Mais Pullman ne se contente pas d’admirer. Il décortique les problèmes techniques auxquels un auteur doit faire face : « Où place-t-on la caméra ? Je pense que c’est LA question essentielle de toutes les histoires qu’on raconte. D’où voyez-vous la scène ? Que dites-vous au lecteur à ce sujet ? Quelle est votre position à l’égard des personnages ? Ce sont des problèmes difficiles à résoudre – beaucoup plus difficiles que vous ne le pensez si vous n’avez jamais essayé de le faire. (…) Dans la réalité, vous faites des choix. Vous ne pouvez pas vous en empêcher. C’est ainsi que fonctionne la narration. Vous privilégiez ceci plutôt que cela, du simple fait que vous concentrez l’attention du lecteur sur ceci. Ce que vous abandonnez lorsque vous écrivez au présent, c’est toute une gamme de choses que vous pourriez dire, et qui sont mises à votre disposition par la grammaire ».
Pullman insiste donc sur les choix que l’ auteur opère, mais son discours n’est pas désincarné, et il justifie sa propre esthétique : « Je suis donc très heureux que mon narrateur ait un point de vue distinct, et qu’il traite Lyra de petite sauvage grossière et avide si elle le mérite (…). Le narrateur est de son côté, sur son chemin, mais il ne se limite pas à la perception qu’il a d’elle ; moi, c’est là que j’aime placer la caméra (…).»
L’auteur déploie aussi une dimension morale, et même religieuse, qu’il accole à l’écriture de fiction. Dans son essai sur Milton (« Paradise Lost »), mais dans bien d’autres de ses conférences, Pullman montre comment le fait de raconter des quêtes transformatives amènent l’auteur et le lecteur à se questionner sur l’existence de Dieu… et sur sa forme. Pour Pullman, le divin se trouve dans la possibilité toujours renouvelée d’un être à grandir, à mûrir, et à accepter ses responsabilités. La plus grande forme de maturité, pour un être, étant de prendre ses responsabilités avec joie.

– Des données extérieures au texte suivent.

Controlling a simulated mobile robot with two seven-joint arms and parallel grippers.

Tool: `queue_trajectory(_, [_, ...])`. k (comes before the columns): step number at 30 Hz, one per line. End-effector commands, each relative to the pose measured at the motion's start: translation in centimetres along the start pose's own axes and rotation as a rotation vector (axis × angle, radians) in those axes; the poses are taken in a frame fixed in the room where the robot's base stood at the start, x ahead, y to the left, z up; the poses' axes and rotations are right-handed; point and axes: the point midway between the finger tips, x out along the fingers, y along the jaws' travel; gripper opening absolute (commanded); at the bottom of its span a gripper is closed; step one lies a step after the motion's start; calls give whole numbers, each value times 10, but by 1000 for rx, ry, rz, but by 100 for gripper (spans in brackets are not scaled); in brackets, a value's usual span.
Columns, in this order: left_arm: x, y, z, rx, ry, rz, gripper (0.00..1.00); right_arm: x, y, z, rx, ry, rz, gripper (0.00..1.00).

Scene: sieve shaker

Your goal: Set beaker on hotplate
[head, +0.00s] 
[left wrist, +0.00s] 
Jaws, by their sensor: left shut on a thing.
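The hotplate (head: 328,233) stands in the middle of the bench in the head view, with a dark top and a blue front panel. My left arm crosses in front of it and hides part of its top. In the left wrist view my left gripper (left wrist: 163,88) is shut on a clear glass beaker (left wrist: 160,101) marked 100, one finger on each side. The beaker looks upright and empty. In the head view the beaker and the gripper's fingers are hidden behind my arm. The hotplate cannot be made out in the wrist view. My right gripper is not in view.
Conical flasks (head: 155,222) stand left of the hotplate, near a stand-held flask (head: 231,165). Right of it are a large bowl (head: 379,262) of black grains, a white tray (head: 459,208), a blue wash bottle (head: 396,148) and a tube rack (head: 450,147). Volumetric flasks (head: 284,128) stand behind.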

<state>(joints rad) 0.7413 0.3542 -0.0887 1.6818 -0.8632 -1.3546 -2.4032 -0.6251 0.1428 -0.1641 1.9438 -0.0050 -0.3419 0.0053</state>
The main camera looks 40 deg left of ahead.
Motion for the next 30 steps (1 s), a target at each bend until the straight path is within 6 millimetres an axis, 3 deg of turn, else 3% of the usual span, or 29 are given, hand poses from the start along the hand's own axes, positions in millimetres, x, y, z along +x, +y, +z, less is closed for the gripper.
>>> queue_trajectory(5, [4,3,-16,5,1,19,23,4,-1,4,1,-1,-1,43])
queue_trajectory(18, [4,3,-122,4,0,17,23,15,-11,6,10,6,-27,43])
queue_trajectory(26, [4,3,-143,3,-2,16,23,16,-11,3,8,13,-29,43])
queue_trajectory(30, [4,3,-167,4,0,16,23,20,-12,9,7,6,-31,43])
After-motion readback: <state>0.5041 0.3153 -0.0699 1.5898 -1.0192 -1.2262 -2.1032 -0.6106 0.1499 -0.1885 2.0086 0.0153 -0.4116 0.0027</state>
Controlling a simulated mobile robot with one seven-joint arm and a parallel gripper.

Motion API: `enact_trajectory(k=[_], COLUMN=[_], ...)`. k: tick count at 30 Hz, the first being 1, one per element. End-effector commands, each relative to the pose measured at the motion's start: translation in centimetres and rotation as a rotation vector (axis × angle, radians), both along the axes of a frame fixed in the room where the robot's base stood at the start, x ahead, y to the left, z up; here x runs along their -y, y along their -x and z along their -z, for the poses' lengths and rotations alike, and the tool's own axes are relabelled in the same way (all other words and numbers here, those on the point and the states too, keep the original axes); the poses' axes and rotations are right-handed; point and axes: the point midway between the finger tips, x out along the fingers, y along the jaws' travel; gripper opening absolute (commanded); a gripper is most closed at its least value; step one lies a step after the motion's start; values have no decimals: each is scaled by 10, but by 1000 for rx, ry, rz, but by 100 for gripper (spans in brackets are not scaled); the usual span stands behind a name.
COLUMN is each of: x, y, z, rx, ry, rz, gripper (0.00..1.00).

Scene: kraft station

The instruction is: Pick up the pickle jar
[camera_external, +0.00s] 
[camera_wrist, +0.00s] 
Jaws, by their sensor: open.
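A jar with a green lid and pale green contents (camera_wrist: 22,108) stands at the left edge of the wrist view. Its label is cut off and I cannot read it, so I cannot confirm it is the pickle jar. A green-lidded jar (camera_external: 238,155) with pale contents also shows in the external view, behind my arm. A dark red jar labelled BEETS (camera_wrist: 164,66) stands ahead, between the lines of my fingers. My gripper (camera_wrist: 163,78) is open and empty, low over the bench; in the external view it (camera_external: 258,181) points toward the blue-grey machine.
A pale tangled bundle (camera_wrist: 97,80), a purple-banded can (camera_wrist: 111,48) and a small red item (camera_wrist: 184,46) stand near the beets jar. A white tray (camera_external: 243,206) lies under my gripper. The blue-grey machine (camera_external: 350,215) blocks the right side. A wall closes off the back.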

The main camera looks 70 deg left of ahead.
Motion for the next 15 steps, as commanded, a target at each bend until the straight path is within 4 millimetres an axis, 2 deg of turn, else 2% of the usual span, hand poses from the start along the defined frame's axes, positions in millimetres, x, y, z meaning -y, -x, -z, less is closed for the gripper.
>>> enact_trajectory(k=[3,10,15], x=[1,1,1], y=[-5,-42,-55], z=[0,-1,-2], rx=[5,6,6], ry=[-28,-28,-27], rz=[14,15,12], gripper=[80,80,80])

Il est si rare de lire un romancier parler de technique sans être un monstre froid ou – et c’est tout aussi terrible – sans être un vieux réac gâteux effrayé par Hollywood !
Pour un apprenti-auteur, la lecture des essais de Pullman nourrit profondément : une fois le livre refermé, vous n’aurez plus jamais la tentation de croire qu’une bonne histoire se limite à une mécanique bien huilée. Pullman montre qu’une bonne histoire, c’est celle qui transforme son lecteur à travers son personnage, que cet acte-là est sacré, et que pour être bien réalisé, il doit se faire dans la patience et la passion.
Ref : P. Pullman, « Daemon Voices – on stories and story telling », Ed. David Flicking Books, 2017.